Berharap agar Qisthy dapat menemani Teh Ade dalam perjuangannya menjadi
muslimah yang istiqomah dalam ketaatan kepada-Nya. Namun sayang, tak lama ia
bersamanya, Qisthy harus direnggut paksa oleh tangan manusia durhaka.
Aku
bergegas merapikan tas meski perkuliahan masih berlangsung. Aku harus segera ke
Bandung saat itu juga. Rasanya aku ingin langsung memeluk Teh Ade yang sudah
seperti bagian dari tubuhku, tak rela ia disakiti, tak rela ketika air mata
jatuh dipipi. “Teh… Sabar ya, fifi akan segera ke Bandung, teteh jangan nangis
lagi” ucapku sedikit parau sebelum menutup percakapan di telfon.
Aku
tahu betul sifat kakakku yang satu ini. Ia adalah akhwat berhati lembut yang
mudah tersakiti. Jangankan kehilangan Qisthy, bicara dengan nada agak tinggi
pun ia akan langsung menundukkan wajah tanda tak setuju dengan percakapan,
namun tak kuasa untuk melawan.
Entah
mengapa, perjalananku ke Bandung saat itu agak sedikit dipersulit. Ketika aku
telah rapi untuk berangkat, kaki ku menabrak pecah gelas kaca yang tergeletak
di lantai kamarku. Oh no, untungnya pecahan kaca ini tidak mengenai kakiku.
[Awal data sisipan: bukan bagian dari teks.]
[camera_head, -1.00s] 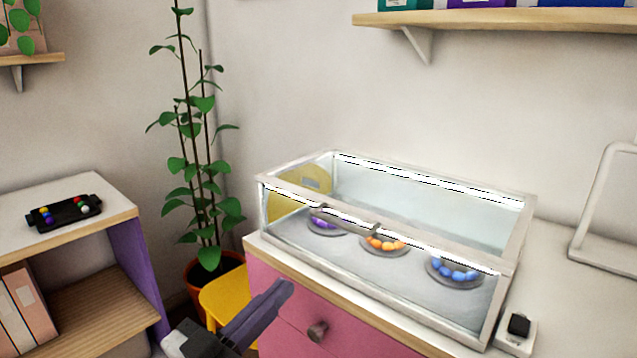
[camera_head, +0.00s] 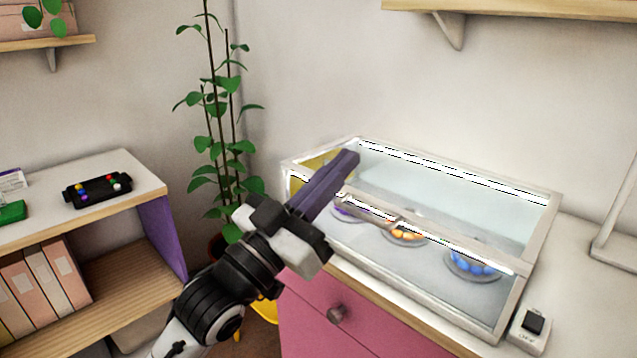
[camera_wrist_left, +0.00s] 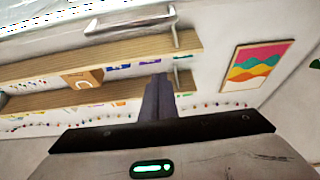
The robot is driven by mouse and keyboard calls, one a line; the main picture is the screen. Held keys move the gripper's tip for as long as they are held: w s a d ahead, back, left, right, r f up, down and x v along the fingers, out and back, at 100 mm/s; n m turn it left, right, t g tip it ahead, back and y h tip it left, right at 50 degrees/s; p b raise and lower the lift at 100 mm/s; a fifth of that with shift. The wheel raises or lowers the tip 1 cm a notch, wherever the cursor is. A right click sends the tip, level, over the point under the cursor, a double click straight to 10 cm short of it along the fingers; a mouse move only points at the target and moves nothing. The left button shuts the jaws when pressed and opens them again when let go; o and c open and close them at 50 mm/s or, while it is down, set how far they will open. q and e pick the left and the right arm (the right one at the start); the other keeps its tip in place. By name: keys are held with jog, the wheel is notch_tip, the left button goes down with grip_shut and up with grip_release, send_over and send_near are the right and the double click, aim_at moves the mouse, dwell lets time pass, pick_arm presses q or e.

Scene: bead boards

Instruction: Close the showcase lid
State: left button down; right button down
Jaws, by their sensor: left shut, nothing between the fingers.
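The glass showcase (camera_head: 413,298) stands on the pink cabinet, with a pale frame. Its lid (camera_head: 545,228) appears to lie flat across the top; I cannot tell whether a small gap stays. A bar handle (camera_head: 372,212) runs along the lid's front edge and also shows in the left wrist view (camera_wrist_left: 132,22). My left gripper (camera_head: 346,162) has its dark purple fingers together and empty, pointing over the case's left end, left of the handle. Whether they touch the lid is unclear. The fingers also show in the left wrist view (camera_wrist_left: 158,84). My right gripper is not in view.
Dishes of purple (camera_head: 346,210), orange (camera_head: 404,232) and blue beads (camera_head: 474,264) sit inside the case. A small switch box (camera_head: 530,330) stands right of it. A plant (camera_head: 222,150) and a low shelf unit (camera_head: 60,160) are on the left. A wall shelf (camera_head: 500,12) hangs above.

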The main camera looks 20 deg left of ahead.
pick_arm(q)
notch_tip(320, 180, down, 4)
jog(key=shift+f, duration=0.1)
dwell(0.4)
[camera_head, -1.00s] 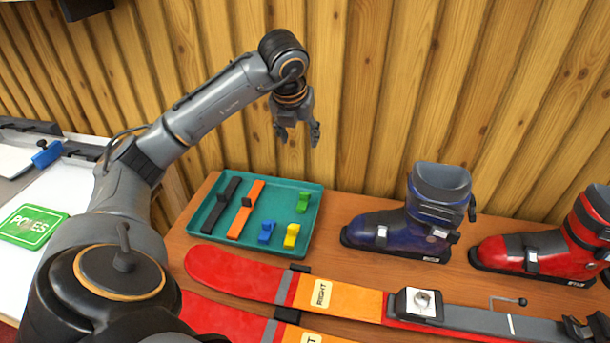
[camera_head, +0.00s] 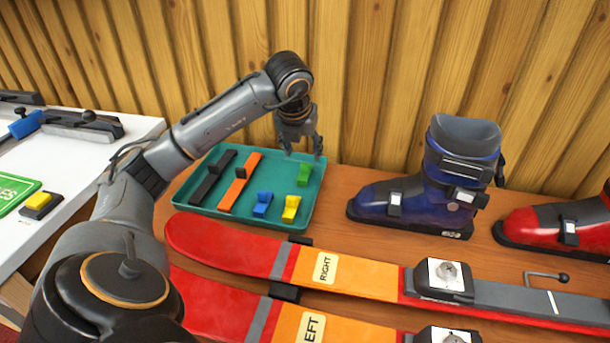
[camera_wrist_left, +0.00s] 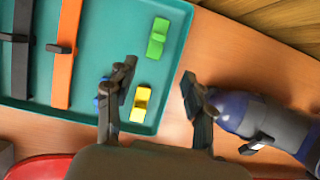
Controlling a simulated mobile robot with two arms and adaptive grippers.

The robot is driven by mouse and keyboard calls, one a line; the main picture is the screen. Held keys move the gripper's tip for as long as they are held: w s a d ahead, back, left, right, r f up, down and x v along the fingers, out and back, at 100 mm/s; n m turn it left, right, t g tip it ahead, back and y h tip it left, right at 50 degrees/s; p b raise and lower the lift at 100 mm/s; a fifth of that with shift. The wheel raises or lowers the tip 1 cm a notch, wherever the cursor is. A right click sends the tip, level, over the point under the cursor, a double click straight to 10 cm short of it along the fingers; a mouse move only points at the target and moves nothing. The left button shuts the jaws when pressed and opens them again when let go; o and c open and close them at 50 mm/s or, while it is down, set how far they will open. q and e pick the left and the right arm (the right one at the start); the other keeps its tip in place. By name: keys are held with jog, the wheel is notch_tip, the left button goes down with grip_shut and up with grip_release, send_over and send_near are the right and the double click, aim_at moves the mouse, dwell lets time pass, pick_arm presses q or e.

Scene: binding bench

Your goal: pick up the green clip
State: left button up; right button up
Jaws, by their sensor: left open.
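The green clip (camera_head: 304,174) lies in the teal tray (camera_head: 318,187), near its back right corner. In the left wrist view the green clip (camera_wrist_left: 157,38) is at the top, beyond the fingertips. My left gripper (camera_head: 303,153) points down above the back right part of the tray, and its fingers are apart. In the left wrist view the left gripper (camera_wrist_left: 157,85) is open and empty, with one finger over the tray and the other past its right edge. My right gripper is not in view.
The tray also holds a yellow clip (camera_head: 290,208), a blue clip (camera_head: 262,204), an orange strap (camera_head: 238,186) and a black strap (camera_head: 212,180). A blue boot (camera_head: 425,195) stands right of the tray. Red and orange skis (camera_head: 230,245) lie in front. A wooden wall (camera_head: 380,80) rises behind.

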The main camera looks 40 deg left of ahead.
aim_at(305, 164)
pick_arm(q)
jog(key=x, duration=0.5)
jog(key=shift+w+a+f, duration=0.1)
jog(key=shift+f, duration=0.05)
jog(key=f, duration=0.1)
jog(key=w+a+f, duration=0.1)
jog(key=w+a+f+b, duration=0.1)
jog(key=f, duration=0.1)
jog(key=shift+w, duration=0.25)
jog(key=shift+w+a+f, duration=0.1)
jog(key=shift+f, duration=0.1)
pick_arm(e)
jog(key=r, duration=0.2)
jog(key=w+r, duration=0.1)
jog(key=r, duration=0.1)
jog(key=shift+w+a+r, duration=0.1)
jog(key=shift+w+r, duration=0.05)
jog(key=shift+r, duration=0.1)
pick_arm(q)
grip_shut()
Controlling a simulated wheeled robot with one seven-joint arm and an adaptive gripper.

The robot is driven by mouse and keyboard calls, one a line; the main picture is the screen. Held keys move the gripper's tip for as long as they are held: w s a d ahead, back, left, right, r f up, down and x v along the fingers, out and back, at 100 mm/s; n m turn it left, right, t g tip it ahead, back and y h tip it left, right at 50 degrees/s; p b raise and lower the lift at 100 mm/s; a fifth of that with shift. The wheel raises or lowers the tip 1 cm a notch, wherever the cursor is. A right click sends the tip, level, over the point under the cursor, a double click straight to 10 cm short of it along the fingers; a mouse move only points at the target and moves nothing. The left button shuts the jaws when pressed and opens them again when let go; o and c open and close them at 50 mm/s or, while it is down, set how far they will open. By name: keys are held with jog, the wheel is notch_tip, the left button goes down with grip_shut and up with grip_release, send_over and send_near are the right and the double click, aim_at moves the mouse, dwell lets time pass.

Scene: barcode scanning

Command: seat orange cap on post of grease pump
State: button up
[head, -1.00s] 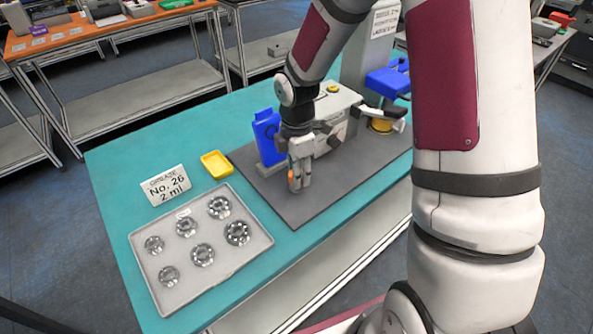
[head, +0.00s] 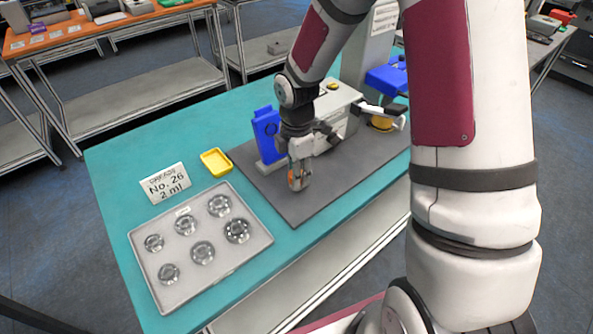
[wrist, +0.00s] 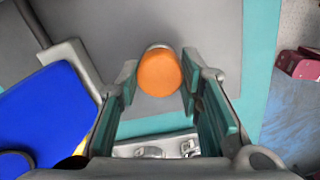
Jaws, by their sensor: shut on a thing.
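The orange cap (wrist: 159,73) sits between the two fingertips of my gripper (wrist: 163,76) in the wrist view, its round face toward the camera. A small pale rim shows past its far edge; I cannot tell whether that is the post. My gripper also shows in the head view (head: 299,183), pointing down low over the dark grey mat, shut on the cap, with only a sliver of orange visible. The pale machine (head: 343,101) behind the gripper looks like the grease pump. Its post is not clearly visible, and my arm hides part of the machine.
A blue upright part (head: 265,137) stands left of my gripper. A yellow tray (head: 216,162), a "No. 26 2 ml" sign (head: 165,184) and a grey tray (head: 185,287) with several clear ring-like parts lie on the left. The grey mat (head: 318,202) is bare in front.

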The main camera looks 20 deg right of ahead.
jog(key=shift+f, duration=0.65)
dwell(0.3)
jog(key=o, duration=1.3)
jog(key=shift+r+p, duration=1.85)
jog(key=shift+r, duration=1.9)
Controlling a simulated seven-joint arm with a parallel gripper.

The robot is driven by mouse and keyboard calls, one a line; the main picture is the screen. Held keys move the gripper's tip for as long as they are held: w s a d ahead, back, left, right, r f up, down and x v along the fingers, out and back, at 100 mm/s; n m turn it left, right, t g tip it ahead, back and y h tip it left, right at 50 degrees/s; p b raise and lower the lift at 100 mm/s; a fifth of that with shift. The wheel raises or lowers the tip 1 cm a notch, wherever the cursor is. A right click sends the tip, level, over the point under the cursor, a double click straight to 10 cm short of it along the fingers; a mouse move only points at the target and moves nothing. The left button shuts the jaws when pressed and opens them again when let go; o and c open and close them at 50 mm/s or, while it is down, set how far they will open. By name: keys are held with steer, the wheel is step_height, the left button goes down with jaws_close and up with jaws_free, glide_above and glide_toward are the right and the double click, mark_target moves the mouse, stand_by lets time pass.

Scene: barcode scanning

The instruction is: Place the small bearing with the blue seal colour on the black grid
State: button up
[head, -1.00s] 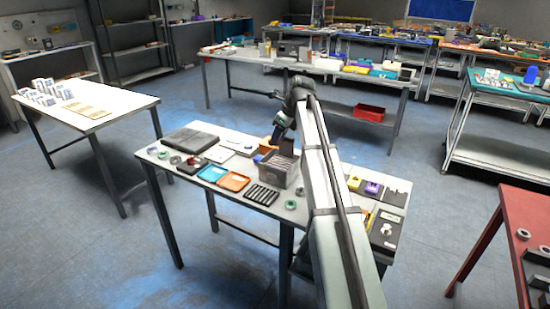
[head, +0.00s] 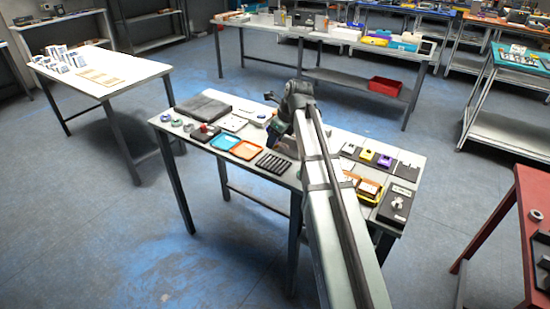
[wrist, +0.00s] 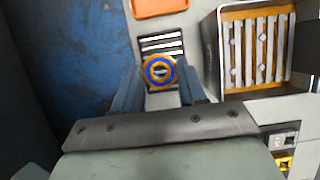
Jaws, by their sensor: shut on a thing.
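My gripper (wrist: 160,75) is shut on a small bearing with a blue seal and a gold-coloured outer ring (wrist: 160,64). In the wrist view the bearing covers the near part of the black grid (wrist: 149,43), whose light slots show beyond it. I cannot tell how high the bearing is above the grid or table. In the head view the black grid (head: 273,164) lies near the table's front edge, just left of my arm. My fingertips and the held bearing are hidden there.
An orange tray (head: 246,150) and a blue tray (head: 224,142) lie left of the grid. A grey-walled box with slats (wrist: 221,55) stands close on the right in the wrist view. Several small rings (head: 177,123) sit at the table's left end.

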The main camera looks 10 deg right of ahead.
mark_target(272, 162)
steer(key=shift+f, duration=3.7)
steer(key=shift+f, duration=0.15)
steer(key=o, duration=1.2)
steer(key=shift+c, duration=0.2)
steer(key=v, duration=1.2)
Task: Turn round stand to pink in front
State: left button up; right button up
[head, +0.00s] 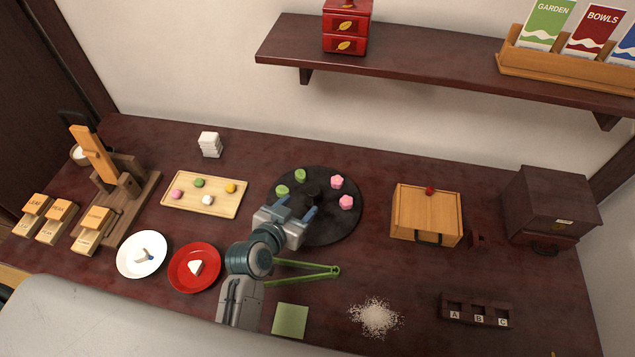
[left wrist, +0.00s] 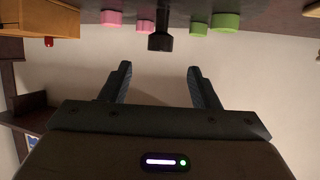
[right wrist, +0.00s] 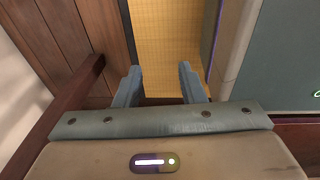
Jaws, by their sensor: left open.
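The round stand (head: 338,226) is a dark disc on the table with a black knob (head: 312,191) at its middle. Two pink flower-shaped sweets (head: 346,202) sit on its right side and two green sweets (head: 282,190) on its back left. In the left wrist view the knob (left wrist: 160,40) shows between the pink sweets (left wrist: 112,17) and the green sweets (left wrist: 226,22). My left gripper (head: 296,207) is open and empty at the stand's front left, its fingers towards the knob but apart from it. My right gripper (right wrist: 159,70) is open and empty, away from the table top.
Green tongs (head: 308,268) lie just in front of the stand. A wooden tray of sweets (head: 205,208) is to the left, with a red plate (head: 195,282) and a white plate (head: 141,268). A wooden box (head: 427,211) stands to the right. A shelf (head: 430,58) overhangs the back.

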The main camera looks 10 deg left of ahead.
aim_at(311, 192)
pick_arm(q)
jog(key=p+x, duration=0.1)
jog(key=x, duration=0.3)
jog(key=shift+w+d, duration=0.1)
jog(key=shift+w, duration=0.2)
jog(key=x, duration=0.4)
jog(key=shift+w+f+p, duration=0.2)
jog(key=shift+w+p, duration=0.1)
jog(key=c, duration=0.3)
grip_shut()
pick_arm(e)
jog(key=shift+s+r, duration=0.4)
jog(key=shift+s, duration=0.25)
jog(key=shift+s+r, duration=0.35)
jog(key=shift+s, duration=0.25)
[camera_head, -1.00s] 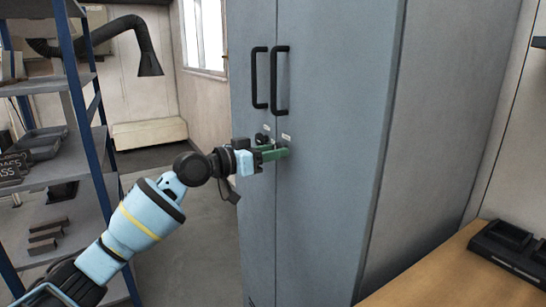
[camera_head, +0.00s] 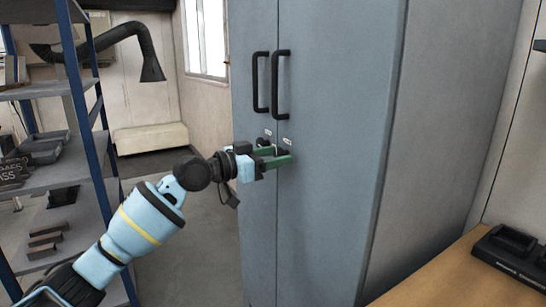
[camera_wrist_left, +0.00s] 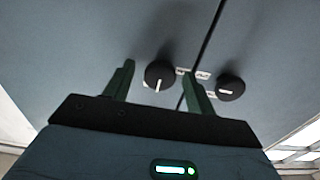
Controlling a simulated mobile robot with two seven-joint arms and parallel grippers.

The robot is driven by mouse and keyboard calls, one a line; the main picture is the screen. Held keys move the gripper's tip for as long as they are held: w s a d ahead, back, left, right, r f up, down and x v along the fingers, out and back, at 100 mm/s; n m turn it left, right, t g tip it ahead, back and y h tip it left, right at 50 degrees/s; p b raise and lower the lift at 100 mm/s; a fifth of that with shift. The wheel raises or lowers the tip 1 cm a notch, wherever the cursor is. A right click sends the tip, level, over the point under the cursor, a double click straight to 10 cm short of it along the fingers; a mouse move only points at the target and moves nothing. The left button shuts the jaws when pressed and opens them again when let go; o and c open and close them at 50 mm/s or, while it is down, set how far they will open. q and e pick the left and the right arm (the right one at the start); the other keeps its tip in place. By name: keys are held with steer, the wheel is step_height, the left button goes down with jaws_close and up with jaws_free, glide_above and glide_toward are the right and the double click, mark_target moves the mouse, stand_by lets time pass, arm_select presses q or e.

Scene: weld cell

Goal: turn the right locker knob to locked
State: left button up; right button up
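The grey locker (camera_head: 335,200) stands closed, with two black handles and a small dark knob on each door below them. My left gripper (camera_head: 279,157) is at the right locker knob (camera_head: 284,151), its green fingers apart. In the left wrist view, the open left gripper (camera_wrist_left: 160,82) has one dark round knob (camera_wrist_left: 160,74) between its fingertips, its white mark pointing down in the picture. I cannot tell whether the fingers touch it. The other knob (camera_wrist_left: 230,88) is outside the fingers, its white mark lying nearly level. My right gripper is not in view.
A blue-post shelf (camera_head: 60,175) with trays and blocks stands at the left. A wooden bench (camera_head: 450,275) with a black charger-like device (camera_head: 512,250) is at the right front. A black extraction hose (camera_head: 150,60) hangs behind. The floor between shelf and locker looks clear.

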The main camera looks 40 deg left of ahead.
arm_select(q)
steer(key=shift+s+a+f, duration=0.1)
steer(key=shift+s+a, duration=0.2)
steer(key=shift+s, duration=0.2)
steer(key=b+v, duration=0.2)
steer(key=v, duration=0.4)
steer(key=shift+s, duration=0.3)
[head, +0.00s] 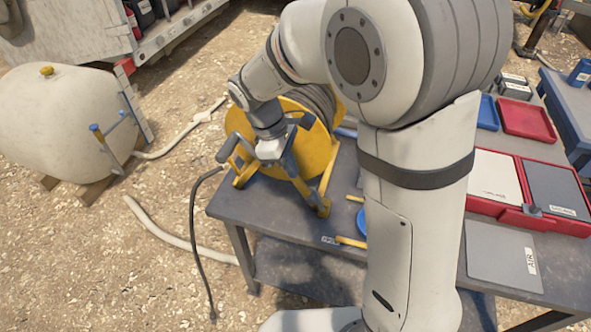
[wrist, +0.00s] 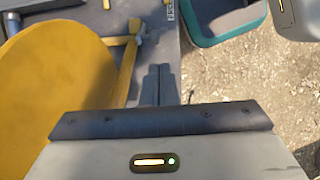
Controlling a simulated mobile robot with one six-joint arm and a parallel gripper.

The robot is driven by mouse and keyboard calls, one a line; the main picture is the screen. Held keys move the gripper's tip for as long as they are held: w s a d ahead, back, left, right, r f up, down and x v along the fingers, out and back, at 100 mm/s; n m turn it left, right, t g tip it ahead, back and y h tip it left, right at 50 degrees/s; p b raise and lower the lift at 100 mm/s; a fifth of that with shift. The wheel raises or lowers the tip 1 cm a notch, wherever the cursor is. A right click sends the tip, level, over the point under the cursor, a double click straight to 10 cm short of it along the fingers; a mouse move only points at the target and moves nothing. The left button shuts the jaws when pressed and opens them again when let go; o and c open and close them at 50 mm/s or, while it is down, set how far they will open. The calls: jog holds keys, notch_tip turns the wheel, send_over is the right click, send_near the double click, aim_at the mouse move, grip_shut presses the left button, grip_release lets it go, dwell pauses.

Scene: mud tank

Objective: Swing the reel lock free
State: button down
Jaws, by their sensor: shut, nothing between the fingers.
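A yellow cable reel (head: 306,130) stands on the dark grey workbench, partly hidden by my arm. Its yellow disc (wrist: 60,85) fills the left of the wrist view. A yellow frame bar (wrist: 128,68) with a small grey fitting (wrist: 146,33) runs along the disc's edge; I cannot tell for sure whether this fitting is the reel lock. My gripper (wrist: 158,72) is shut and empty, with its fingers together just right of the bar. In the head view my gripper (head: 290,168) is at the reel's near side; contact cannot be told.
The workbench (head: 275,208) also carries a red case (head: 497,212), a red tray (head: 526,118) and a grey panel (head: 504,262) to the right. A dark hose (head: 193,230) hangs off its left edge. A cream tank (head: 60,120) stands left on open gravel.

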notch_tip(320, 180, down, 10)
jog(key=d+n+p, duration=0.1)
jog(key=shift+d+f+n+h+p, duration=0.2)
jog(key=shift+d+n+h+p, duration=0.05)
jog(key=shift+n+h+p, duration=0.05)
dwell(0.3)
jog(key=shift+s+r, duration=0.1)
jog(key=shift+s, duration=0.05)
Segera kurapikan, dan tanpa pamit aku segera angkat kaki dari ruangan.
Satu
jam lebih aku berdiri ditepi jalan dan bis belum juga datang. “Ya Allah… bantu
aku…” aku sudah mulai gusar karena jam ditanganku menunjukkan pukul 14.00. Namun tak lama setelah itu, bis Bekasi-Bandung
datang. Alhamdulillah… hela nafasku lega.
Sepanjang
perjalanan, tanganku tak henti berkirim sms dengan kakak pertamaku di Garut,
mencoba menyampaikan informasi dengan halus. “Brruukkk!!!” Bis yang aku
tunggangi menabrak bagian belakang sedan putih didepannya. Karena lengah, Aku
yang saat itu duduk dikursi terdepan tak kuat untuk menahan, akhirnya kepalaku
terbentur besi putih yang biasa digunakan untuk pegangan. “Astagfirullah… kepalaku
berdarah…” lirihku parau menahan rasa sakit.
Ibu
dengan seorang anak kecil digendongannya berusaha membantu mengusap darah yang
mengalir dikeningku. “Ya Allah neng, sakit ya… Sini ibu bantu bersihkan” Ucap
sang Ibu sambil mengusap keningku dengan sapu tangannya. Penumpang yang lain
gusar dengan keadaan yang memanas. Supir bis turun dari bis dan mencoba
mengecek apa yang terjadi. Untunglah bisa diselesaikan dengan cara
kekeluargaan. Tak perlu berurusan dengan polisi, tabrakan kecil itu pun dapat
teratasi. Namun kepalaku masih terasa sakit meski darah mulai berhenti.
“Ya
Allah… Apa kuurungkan saja niatku untuk ke Bandung? Mengapa perjalanan ini
terasa sulit? Mudahkanlah aku Ya Allah…” Tak terasa, air mataku jatuh di pipi.
Aku berusaha menahan rasa sakit karena tak mungkin aku kembali setelah setengah
perjalanan ini. Angin menghembus lembut diiringi lantunan murottal dari headset
yang kupasang ditelingaku. Tak terasa, aku tertidur.